After Broadway Show, Michael Moore Leads Audience To Trump Tower For Protest

Actors Mark Ruffalo, Olivia Wilde and Fisher Stevens joined Moore in the Manhattan protest.

Michael Moore extended an unusual invitation to the audience at his Broadway show on Tuesday night: Let’s go to Trump Tower and protest against the president.

The filmmaker and activist then announced that there were buses waiting outside to take them to the demonstration. Dozens of theater-goers not only cheered the announcement, they lined up in front of the theater to participate.

Video shared by Moore on Facebook showed protesters, including actor Mark Ruffalo, shouting slogans like “No Trump! No KKK! No fascist USA!” as they rode through the streets of Manhattan.

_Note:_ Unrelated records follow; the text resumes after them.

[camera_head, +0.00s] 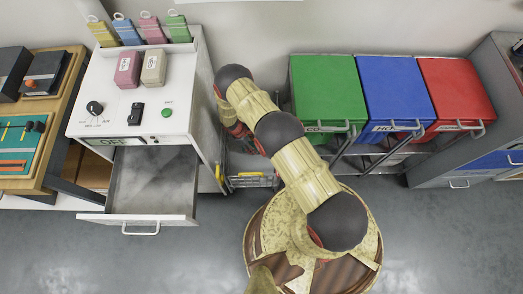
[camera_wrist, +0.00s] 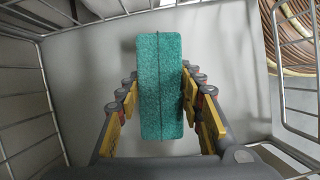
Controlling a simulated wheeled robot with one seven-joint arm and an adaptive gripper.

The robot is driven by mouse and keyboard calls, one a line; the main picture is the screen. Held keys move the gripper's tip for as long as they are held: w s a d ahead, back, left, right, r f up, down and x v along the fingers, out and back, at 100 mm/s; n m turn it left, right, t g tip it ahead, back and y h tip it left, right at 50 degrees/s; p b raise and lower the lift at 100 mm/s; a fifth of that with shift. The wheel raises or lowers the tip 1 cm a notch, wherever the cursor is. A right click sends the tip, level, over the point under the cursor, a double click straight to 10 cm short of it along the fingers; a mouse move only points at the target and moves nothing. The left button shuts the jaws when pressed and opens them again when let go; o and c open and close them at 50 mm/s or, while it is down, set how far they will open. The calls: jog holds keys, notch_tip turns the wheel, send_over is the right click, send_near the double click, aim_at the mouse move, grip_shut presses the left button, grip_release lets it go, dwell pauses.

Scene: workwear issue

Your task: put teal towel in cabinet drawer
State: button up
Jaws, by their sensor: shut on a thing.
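The teal towel (camera_wrist: 161,110) is a folded, fuzzy block with a dark line down its middle, seen in the wrist view. My gripper (camera_wrist: 160,84) is shut on it, with one finger at each long side. Towel and fingers are inside a wire basket (camera_wrist: 38,128), over its pale bottom. In the head view my arm hides the towel and most of the gripper. The cabinet drawer (camera_head: 153,216) is pulled open at the front of the white cabinet (camera_head: 187,113), left of my arm. Its visible inside looks empty.
The wire basket also shows in the head view (camera_head: 250,181), between the cabinet and my arm. Green (camera_head: 326,91), blue (camera_head: 395,88) and red (camera_head: 456,88) bins stand at right. Several small coloured packets sit on the cabinet top. A wooden bench (camera_head: 50,165) is at far left.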

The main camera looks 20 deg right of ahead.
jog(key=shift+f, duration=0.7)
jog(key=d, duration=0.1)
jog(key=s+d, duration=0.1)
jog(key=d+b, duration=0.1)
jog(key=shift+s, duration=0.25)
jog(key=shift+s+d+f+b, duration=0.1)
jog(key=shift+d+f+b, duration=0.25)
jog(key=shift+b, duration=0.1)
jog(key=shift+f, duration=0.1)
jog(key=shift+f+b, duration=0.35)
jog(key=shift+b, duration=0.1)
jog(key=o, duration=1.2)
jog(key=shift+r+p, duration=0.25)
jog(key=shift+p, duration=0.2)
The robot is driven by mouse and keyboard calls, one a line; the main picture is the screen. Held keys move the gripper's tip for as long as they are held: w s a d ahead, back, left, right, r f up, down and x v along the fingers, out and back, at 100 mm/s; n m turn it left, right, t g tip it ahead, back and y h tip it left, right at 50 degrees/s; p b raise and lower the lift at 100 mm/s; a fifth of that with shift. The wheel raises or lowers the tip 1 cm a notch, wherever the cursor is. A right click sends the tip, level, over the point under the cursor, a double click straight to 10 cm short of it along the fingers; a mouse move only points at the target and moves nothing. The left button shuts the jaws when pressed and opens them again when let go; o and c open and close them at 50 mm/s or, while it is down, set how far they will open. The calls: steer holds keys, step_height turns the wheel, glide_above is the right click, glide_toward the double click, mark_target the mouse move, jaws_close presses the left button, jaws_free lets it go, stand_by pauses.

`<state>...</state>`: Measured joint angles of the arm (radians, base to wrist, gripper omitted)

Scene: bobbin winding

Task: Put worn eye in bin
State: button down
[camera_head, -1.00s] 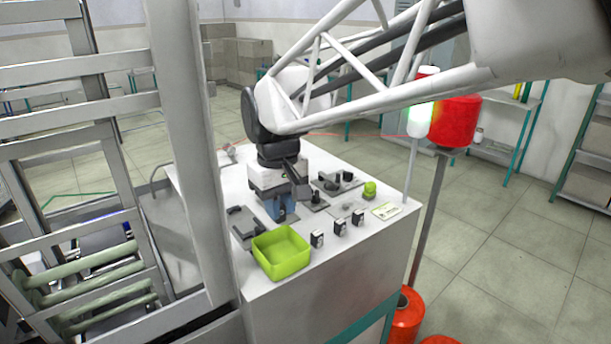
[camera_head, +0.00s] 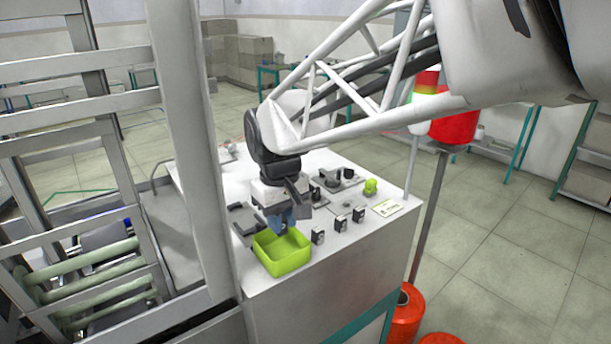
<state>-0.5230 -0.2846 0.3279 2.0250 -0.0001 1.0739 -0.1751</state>
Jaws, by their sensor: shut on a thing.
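The bin is a yellow-green open box (camera_head: 283,262) near the front left of the white machine top. My gripper (camera_head: 279,230) points down just above the bin's back edge, with its blue-grey fingers over or close to the rim. It is shut on something small; the worn eye itself is hidden or too small to make out. From this view I cannot tell whether the fingertips are inside the bin or behind its rim.
Several small black-and-white blocks (camera_head: 340,223) stand in a row right of the bin. Dark fittings (camera_head: 335,180), a yellow-green knob (camera_head: 370,187) and a label card (camera_head: 388,208) are farther right. A thin post (camera_head: 411,170) rises at the right corner. A metal frame (camera_head: 190,150) stands at left.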

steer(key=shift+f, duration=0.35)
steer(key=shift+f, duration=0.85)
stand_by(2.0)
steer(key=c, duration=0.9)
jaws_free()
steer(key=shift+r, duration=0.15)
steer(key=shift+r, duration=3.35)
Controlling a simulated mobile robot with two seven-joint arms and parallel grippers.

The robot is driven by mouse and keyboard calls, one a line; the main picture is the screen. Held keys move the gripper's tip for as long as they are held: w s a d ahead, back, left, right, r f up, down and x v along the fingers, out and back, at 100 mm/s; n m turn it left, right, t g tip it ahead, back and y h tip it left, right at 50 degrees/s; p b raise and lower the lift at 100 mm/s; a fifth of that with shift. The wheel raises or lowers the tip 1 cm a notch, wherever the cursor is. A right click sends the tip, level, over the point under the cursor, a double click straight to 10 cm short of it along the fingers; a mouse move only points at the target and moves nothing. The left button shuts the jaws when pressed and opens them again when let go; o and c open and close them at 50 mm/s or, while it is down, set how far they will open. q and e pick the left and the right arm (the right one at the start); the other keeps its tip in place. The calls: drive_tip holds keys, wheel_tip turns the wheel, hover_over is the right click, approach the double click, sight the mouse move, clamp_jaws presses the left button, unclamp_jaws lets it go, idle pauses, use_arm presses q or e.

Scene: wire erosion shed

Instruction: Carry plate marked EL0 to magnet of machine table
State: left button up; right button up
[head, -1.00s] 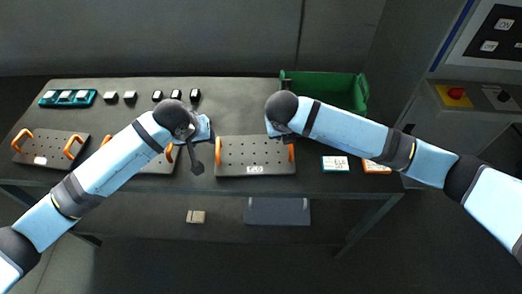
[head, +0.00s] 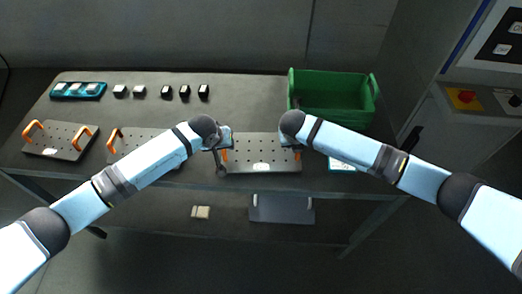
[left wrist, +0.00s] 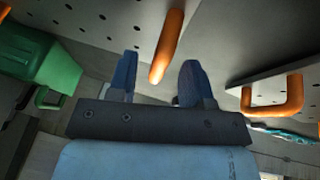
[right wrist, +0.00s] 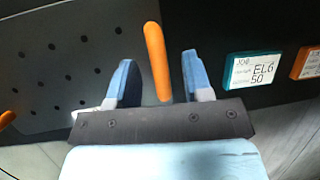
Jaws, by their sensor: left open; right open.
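A dark perforated plate (head: 262,165) with two orange handles lies near the table's front edge, between my grippers; its small white label is hard to read. My left gripper (head: 222,142) is open at its left handle; in the left wrist view the orange handle (left wrist: 168,45) stands between the open fingers (left wrist: 157,70). My right gripper (head: 291,141) is open at its right handle; in the right wrist view that handle (right wrist: 156,60) lies between the open fingers (right wrist: 158,68). I cannot tell whether the fingers touch the handles. The machine table's magnet is not in view.
Two similar plates lie to the left, one at the far left (head: 62,140) and one partly behind my left arm (head: 130,143). A green bin (head: 335,98) stands behind right. A teal-framed card (right wrist: 258,70) lies right of the plate. A control panel (head: 466,97) is at far right.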

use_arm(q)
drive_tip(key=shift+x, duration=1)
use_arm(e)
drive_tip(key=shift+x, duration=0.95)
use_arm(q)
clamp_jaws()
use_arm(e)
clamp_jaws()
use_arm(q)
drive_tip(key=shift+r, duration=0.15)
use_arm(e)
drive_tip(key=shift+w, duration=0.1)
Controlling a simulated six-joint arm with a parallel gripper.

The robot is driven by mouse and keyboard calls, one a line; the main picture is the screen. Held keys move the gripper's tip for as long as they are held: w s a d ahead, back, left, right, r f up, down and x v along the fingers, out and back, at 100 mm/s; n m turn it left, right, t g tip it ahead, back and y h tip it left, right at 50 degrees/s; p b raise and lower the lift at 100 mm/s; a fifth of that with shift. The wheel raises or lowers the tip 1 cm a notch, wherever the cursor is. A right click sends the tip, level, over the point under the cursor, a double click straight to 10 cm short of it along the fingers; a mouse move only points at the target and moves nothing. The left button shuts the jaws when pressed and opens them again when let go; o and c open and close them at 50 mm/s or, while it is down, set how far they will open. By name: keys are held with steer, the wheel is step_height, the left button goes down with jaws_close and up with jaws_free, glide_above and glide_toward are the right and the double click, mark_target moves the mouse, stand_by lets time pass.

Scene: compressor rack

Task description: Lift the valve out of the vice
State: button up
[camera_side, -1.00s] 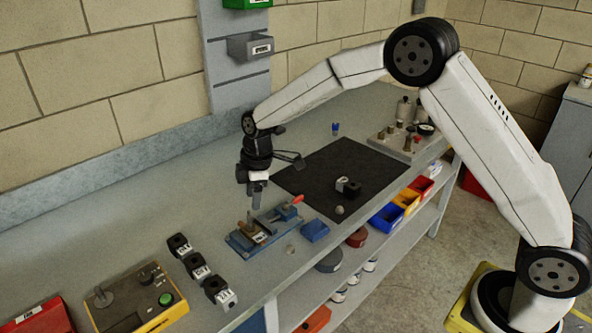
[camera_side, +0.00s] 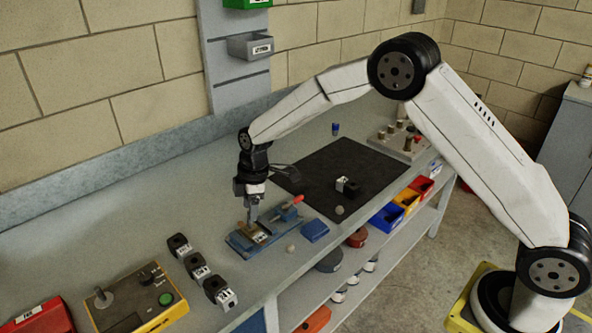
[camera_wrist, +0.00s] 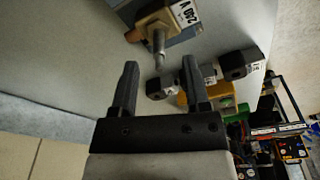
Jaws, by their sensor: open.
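The blue vice (camera_side: 240,245) sits on the bench in the side view, with a red-ended handle. The valve, a small brass-coloured body with a pale label, is in the vice; it shows best in the wrist view (camera_wrist: 153,22), with a grey stem and a label reading "240 V". My gripper (camera_side: 251,217) is directly above the vice in the side view, pointing down. In the wrist view my gripper (camera_wrist: 160,72) has its two black fingers apart with nothing between them. The stem points toward the gap between the fingers; I cannot tell the exact distance.
Several black blocks with white labels (camera_side: 197,266) stand in a row left of the vice. A yellow control box (camera_side: 140,300) is at the front left. A blue block (camera_side: 315,231) is close right of the vice. A black mat (camera_side: 320,172) lies behind it.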

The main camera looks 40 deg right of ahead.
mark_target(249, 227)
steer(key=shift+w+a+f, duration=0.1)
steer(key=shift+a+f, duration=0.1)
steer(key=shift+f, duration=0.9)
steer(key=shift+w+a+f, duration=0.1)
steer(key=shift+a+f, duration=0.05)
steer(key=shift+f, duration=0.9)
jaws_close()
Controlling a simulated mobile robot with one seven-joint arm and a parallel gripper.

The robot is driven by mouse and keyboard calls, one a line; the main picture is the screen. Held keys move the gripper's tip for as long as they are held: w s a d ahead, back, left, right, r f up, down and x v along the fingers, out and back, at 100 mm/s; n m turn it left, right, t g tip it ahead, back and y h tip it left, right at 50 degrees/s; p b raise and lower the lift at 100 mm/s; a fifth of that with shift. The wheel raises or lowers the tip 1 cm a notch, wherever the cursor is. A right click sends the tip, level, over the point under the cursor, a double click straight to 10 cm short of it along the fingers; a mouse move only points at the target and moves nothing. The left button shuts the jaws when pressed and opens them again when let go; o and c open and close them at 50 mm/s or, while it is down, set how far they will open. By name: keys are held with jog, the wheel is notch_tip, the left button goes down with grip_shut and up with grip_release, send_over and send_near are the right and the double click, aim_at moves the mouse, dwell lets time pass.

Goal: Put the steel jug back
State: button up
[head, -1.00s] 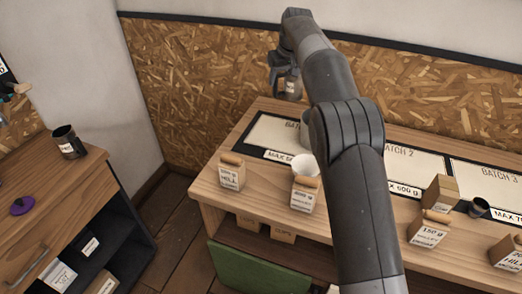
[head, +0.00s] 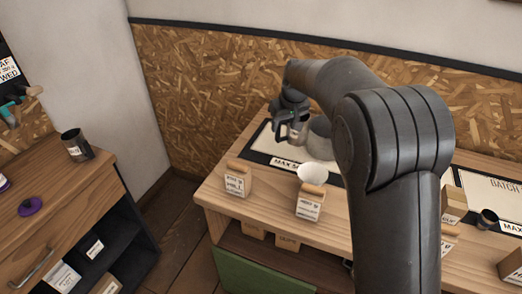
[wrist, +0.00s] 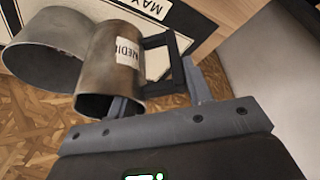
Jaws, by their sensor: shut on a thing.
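My gripper (head: 291,108) is shut on a small steel jug (wrist: 112,62) with a black handle and a white label starting "MEDI". The handle lies between the fingers in the wrist view, where my gripper (wrist: 158,95) shows from behind. In the head view the jug (head: 296,133) is over the left batch mat (head: 262,143) on the wooden bench. I cannot tell whether it touches the mat. A wider grey steel vessel (wrist: 45,55) is right beside it in the wrist view. That vessel (head: 320,143) is partly hidden by my arm in the head view.
A dark cup (head: 487,219) is at the right. On the left counter (head: 75,195) stand a dark labelled jug (head: 76,146) and a purple object (head: 31,206).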

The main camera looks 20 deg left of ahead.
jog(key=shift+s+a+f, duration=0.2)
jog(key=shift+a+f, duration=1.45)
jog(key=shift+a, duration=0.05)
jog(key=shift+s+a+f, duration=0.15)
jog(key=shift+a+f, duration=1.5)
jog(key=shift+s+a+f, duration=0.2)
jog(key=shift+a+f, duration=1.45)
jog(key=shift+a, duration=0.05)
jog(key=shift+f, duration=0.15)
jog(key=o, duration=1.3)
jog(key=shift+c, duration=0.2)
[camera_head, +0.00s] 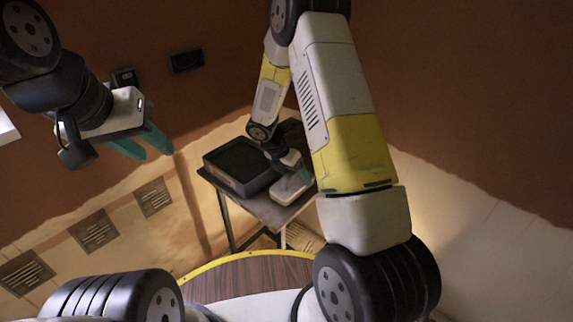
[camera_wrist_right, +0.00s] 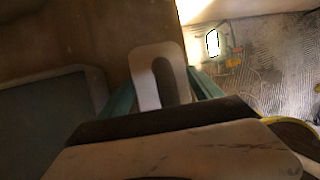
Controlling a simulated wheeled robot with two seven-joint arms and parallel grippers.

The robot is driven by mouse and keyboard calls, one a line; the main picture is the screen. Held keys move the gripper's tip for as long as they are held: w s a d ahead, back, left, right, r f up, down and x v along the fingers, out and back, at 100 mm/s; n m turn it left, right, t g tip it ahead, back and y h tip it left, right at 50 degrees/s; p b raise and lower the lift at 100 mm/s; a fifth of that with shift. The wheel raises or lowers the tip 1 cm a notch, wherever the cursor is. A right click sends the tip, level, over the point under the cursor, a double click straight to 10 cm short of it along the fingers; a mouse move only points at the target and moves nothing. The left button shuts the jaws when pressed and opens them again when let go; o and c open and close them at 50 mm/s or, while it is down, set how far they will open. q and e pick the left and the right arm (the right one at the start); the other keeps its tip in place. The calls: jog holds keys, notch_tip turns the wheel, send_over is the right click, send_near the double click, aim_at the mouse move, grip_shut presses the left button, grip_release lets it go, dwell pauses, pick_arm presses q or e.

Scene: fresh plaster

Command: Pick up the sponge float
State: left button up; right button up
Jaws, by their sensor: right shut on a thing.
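The sponge float (camera_head: 286,191) is a pale block with a yellowish lower edge, at the right side of a small table. My right gripper (camera_head: 300,174) is over it from above, its teal fingers partly hidden by the wrist. In the right wrist view a pale, loop-shaped handle (camera_wrist_right: 144,75) stands between the teal fingers of my right gripper (camera_wrist_right: 165,92), which is shut on it. I cannot tell whether the float touches the table. My left gripper (camera_head: 158,153) hangs empty at the upper left, its teal fingers apart.
A dark rectangular tub (camera_head: 222,179) stands on the table (camera_head: 263,210) just left of the float; its rim also shows in the right wrist view (camera_wrist_right: 98,85). Vent grilles (camera_head: 95,230) line the pale lower wall at left. A round wooden top (camera_head: 245,280) is in front.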

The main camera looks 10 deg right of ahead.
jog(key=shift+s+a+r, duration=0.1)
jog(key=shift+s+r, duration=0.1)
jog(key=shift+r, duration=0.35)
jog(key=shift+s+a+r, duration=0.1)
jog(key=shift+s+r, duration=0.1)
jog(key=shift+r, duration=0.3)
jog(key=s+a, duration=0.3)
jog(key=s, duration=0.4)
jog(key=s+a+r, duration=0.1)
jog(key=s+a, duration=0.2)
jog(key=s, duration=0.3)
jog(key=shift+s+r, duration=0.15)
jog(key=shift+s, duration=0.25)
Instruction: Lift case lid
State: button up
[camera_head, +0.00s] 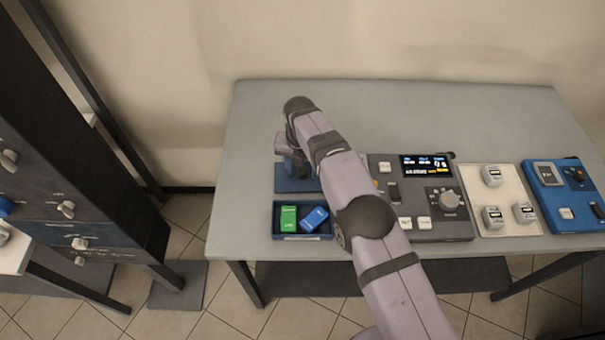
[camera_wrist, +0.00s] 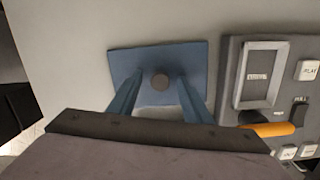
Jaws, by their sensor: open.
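The case lid is a flat blue plate (camera_head: 299,186) lying on the table just behind the open case (camera_head: 303,237). In the wrist view the lid (camera_wrist: 197,58) has a round dark knob (camera_wrist: 160,82) at its middle. My gripper (camera_wrist: 160,80) is open above the lid, with one blue finger on each side of the knob and gaps between. I cannot tell how far the fingertips are above the lid. My arm hides part of the lid in the head view.
A grey control panel (camera_head: 440,233) with a screen, knob and buttons stands close to the right of the lid. Beyond it are a cream button panel (camera_head: 494,250) and a blue device (camera_head: 558,223). The table's back and left (camera_head: 250,130) are clear.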

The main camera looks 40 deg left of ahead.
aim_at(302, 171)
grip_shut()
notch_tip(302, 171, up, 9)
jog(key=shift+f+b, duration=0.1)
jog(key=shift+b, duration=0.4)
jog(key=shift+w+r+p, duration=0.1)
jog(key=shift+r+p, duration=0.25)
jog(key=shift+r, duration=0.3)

When the buses reached Trump Tower, Moore and Ruffalo, who were joined by actors Olivia Wilde, Marisa Tomei, Fisher Stevens, Zoe Kazan and Tom Sturridge, held a candlelight vigil in remembrance of Heather Heyer, the woman who was killed during the white supremacist violence in Charlottesville, Virginia over the weekend.

“Heather Heyer, say her name! Heather Heyer, say her name!” the group chanted.

A post shared by Mark Ruffalo (@markruffalo) on

Before his one-man show “The Terms of My Surrender” kicked off on Tuesday, Moore teased the impending bus trip on Twitter. He later addressed President Donald Trump directly, promising to “pay you a visit tonight.”

According to the AP, hundreds of protesters have gathered outside Trump Tower since the president arrived on Monday.

Moore’s trip to the midtown building happened just hours after Trump gave a heated press conference in which he again blamed “both sides” for the Charlottesville protests, and compared founding fathers George Washington and Thomas Jefferson to Confederate General Robert E. Lee.

“We just wanted to remind the world that Trump does not speak for this country,” Moore told CNN’s Don Lemon. “He hasn’t from day one. He doesn’t represent the majority of this country.”

The “Fahrenheit 9/11” filmmaker added that Trump was “absolutely a racist,” and challenged America to “stand up” to bigotry.

“If you still support the racist, you are the racist,” Moore said, referring to supporters of Trump. “That has to end ... America has to stand up. We can no longer be mealy-mouthed about this.”